You called your sisters beforehand and warned them what might be coming, right?
My one sister, Amy Dunning, was a Marine Corps JAG officer and a lesbian herself. She gave me great legal advice as I went into this. During those 13 years I was openly gay in the Navy, she was closeted in the Marine Corps Reserve.
What kind of conversations did you have with her?
She was proud of me, but she didn’t feel like she was willing to step forward herself at that point. Her contribution was to just do a good job. At my first discharge hearing, she testified about my moral character and upbringing, about our mother having served in the military, and about how she hoped they would allow me to continue my career. At the hearing, one of the officers on the administrative discharge board asked my sister point blank whether she, too, was a lesbian, under oath. My attorney objected, the objection was sustained, he withdrew the question, and she never responded. But there was this incredibly long, painful silence before our attorney objected. And my sister has told me since that she sometimes reflects back and wonders how her life would have been different if she’d answered the question.
Does she regret that?
She often talks about how I had this big retirement ceremony on the flight deck of the USS Hornet, and there were media there, and it was a big deal. I was piped over the side with my wife on my arm — the first time that had ever been done with a same-sex couple. My sister actually outranked me. She reached the rank of colonel and had a much more prestigious career than I did. But when it was time for her retirement, she didn’t have a ceremony of any sort — this was before “Don’t Ask, Don’t Tell” was repealed — because she couldn’t invite the people she wanted to attend, and she couldn’t say what she wanted to say.

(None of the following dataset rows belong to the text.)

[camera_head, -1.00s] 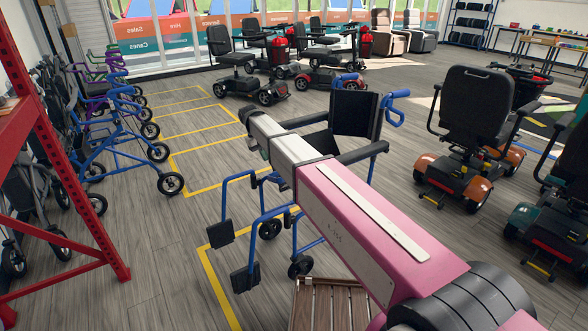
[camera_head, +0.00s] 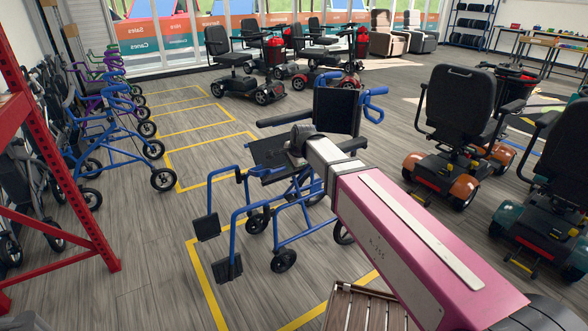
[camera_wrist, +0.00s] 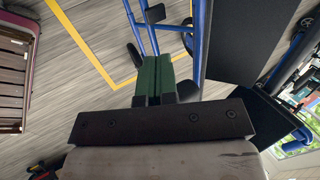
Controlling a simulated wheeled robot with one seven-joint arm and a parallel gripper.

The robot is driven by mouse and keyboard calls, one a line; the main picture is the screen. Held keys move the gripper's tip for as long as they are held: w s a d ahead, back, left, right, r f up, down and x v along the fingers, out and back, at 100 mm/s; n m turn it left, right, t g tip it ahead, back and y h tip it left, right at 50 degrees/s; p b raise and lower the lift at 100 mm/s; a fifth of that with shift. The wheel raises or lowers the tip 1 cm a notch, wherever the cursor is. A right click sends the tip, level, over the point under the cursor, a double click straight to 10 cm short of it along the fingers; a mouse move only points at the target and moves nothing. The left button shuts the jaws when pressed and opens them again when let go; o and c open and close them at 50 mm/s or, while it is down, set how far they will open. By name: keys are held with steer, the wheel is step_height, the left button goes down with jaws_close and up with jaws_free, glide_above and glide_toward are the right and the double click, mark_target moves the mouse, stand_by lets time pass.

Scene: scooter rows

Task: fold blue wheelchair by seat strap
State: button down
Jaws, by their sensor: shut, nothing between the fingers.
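The blue wheelchair (camera_head: 305,228) stands unfolded on the wood floor, with a blue tube frame, black seat (camera_head: 262,152), black backrest (camera_head: 337,110) and two footplates toward the lower left. My arm reaches across its near side, and the wrist end covers part of the seat. The gripper fingers cannot be made out in the head view. In the wrist view, my gripper (camera_wrist: 157,64) shows green fingers shut and empty beside the wheelchair's blue tubes (camera_wrist: 200,40) and a dark panel (camera_wrist: 243,40). I cannot make out a seat strap.
A slatted wooden crate (camera_head: 366,308) stands on the floor below my arm. A red rack (camera_head: 75,210) and several rollators (camera_head: 110,135) line the left. Scooters stand at the right (camera_head: 458,130) and back (camera_head: 240,75). Floor left of the wheelchair is clear, with yellow lines.

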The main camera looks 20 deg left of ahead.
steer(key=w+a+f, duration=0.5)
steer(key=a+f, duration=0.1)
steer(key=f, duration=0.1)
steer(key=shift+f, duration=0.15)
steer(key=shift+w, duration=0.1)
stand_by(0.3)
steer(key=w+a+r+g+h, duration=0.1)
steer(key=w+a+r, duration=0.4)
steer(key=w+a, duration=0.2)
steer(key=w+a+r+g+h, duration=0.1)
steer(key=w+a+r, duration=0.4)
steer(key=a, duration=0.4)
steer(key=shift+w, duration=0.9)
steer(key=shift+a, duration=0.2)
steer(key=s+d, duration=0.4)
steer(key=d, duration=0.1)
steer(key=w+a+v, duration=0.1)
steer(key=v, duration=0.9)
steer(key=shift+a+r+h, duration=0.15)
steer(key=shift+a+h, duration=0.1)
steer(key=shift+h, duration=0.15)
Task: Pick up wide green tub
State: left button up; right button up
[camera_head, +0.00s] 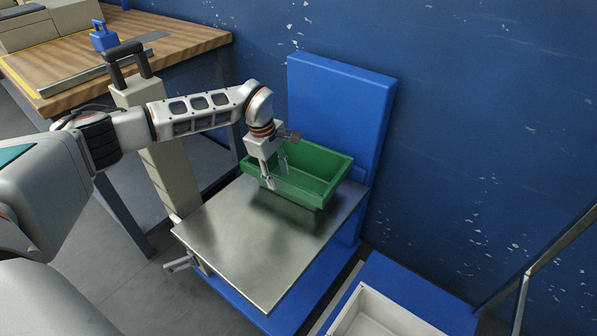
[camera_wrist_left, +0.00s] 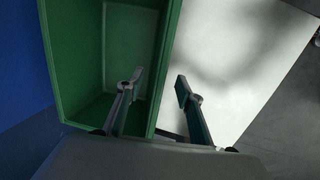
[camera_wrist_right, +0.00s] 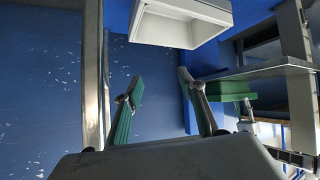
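The wide green tub (camera_head: 325,188) is an open rectangular tub at the far side of a metal platform, near a blue upright panel. My left gripper (camera_head: 279,174) points down over the tub's near-left wall. In the left wrist view, the left gripper (camera_wrist_left: 158,88) is open, with one finger inside the green tub (camera_wrist_left: 164,60) and the other outside. Its wall lies between the fingers, with a visible gap. My right gripper (camera_wrist_right: 160,88) is open and empty in the right wrist view. It is outside the head view.
The metal platform (camera_head: 235,240) is bare in front of the tub. The blue panel (camera_head: 340,105) stands close behind it, near a blue wall (camera_head: 480,110). A wooden bench (camera_head: 185,38) is at upper left. A white bin (camera_head: 375,315) is at the lower right.

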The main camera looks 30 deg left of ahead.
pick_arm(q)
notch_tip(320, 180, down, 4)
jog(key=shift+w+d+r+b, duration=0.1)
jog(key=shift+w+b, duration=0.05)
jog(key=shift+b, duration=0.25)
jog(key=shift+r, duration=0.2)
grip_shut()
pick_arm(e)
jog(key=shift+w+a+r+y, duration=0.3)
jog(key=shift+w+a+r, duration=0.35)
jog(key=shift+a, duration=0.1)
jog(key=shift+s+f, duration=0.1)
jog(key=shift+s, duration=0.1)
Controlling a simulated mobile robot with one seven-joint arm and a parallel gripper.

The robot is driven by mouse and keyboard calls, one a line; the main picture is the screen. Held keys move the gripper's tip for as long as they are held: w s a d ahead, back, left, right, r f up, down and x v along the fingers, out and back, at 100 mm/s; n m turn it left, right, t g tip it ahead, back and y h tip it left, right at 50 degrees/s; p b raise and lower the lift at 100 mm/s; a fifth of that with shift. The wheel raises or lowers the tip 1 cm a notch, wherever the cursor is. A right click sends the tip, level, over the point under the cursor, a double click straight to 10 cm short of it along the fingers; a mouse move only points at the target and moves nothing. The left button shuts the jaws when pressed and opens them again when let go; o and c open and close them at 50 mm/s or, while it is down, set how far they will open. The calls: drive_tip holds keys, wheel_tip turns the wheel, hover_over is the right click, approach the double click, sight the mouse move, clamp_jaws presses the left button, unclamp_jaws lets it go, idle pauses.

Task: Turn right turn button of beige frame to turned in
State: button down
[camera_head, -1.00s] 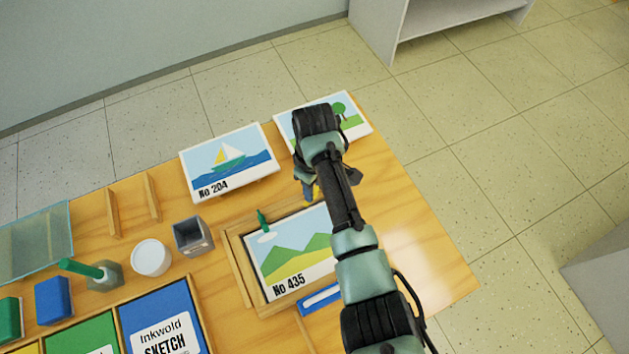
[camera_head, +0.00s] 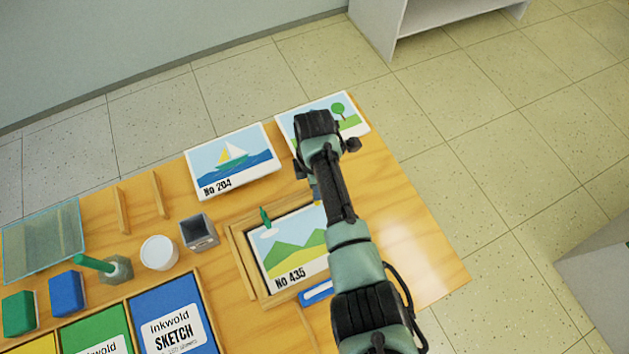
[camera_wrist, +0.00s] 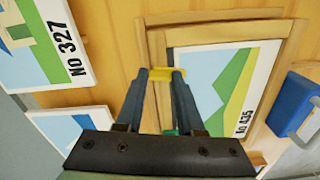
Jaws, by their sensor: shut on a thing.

What does that tell us about that policy?
It shows the arbitrariness of it, because I was allowed to be out and continue to serve, and she wasn’t. When I won my case, it was bittersweet, because I won it for myself, but I wasn’t able to go to court and challenge the constitutionality and therefore was unable to help anyone else who was impacted by the policy.
What drove you during those years?
The chance to meet service members who had been impacted, to hear their stories about how much they mourned the loss of their careers or how painful and devastating the investigations were into their lives. Just hearing their stories kept me going.
You once advised high school students to “be your authentic self.” Why is that important?
It takes tremendous time and energy and emotional toil to pretend you’re something you’re not, or to try to fit into something that’s not authentic. Being in the military and keeping a secret, pretending I was straight, it takes a daily toll. It’s death by a thousand tiny cuts. Frankly, my experience at the Stanford business school was the first time I could start to be my authentic self. I joined the LGBTQ business student group and ended up co-leading the group my second year. I credit the business school for creating a safe space for me to be out about my sexual orientation and start my activism.
Was it still hard to be gay at Stanford in 1991?
In 1991, the gay group on campus would meet off campus. We had old-school mailboxes. They would announce the times and dates of the meetings and staple them shut and put it in your box so others couldn’t see it and you wouldn’t be outed. The membership of the group was kept secret. It just didn’t feel safe. But the Class of 1994 that came up behind me was this amazing group of very out and proud students. They really changed the dynamic of the business school by being their authentic selves. We organized and held the first LGBTQ student-sponsored social event, in 1993. I was proud of that.
Any thoughts on the recent exclusion of transgender people from military service?
I deeply believe the recent prohibition is unconstitutional, and I hope able-bodied transgender service members and recruits who want to serve our country are allowed to continue to do so now and in the future. It’s pure and plain discrimination to prevent them, based on biases and fear.
You once quoted someone as saying, “If you don’t have a seat at the table, you’re probably on the menu.” Do you feel that all Americans in the military have a seat at the table?
I think transgender service members were given a seat, and now that chair has been pulled out from under them. The military has changed so much in the 37 years since I took my oath at Annapolis. Women serve in submarines. Women can go through infantry training. Women can fly combat missions. But it’s still evolving in terms of integration of women. There’s still sexual harassment, and sexual assault is a big problem that the military still needs to address. But we’ve gotten greater visibility to it and are getting support to change the culture around that.
What leadership qualities do you look for in others?
The ability to listen and empathize. The ability to overcome obstacles, and resilience in overcoming obstacles. Authenticity and transparency. And basic integrity — being true to your word and standing up for what’s right.
Any unforgivable sins when it comes to leadership?
Hypocrisy. Asking folks to do what you won’t do yourself. And creating a culture or an atmosphere of bullying or harassment. A leader is responsible for the culture of their organization, and they can either contribute to a culture of harassment, turn a blind eye to it, or actively seek to eradicate it.
Do you have any specific or general advice for incoming Stanford GSB students?
Take the course on Interpersonal Dynamics. That was probably the most important course I took and it has served me well throughout this entire process and in my civilian career as well. That class provides an amazing laboratory to experiment and learn about yourself. Emotional intelligence. Active listening. Influence. Those are critical things to learn. I guess my broader advice to prospective students, current students, and even alums is to follow your heart and passion. What’s the school’s vision? “Change lives. Change organizations. Change the world.” Follow that vision. You never know what will happen.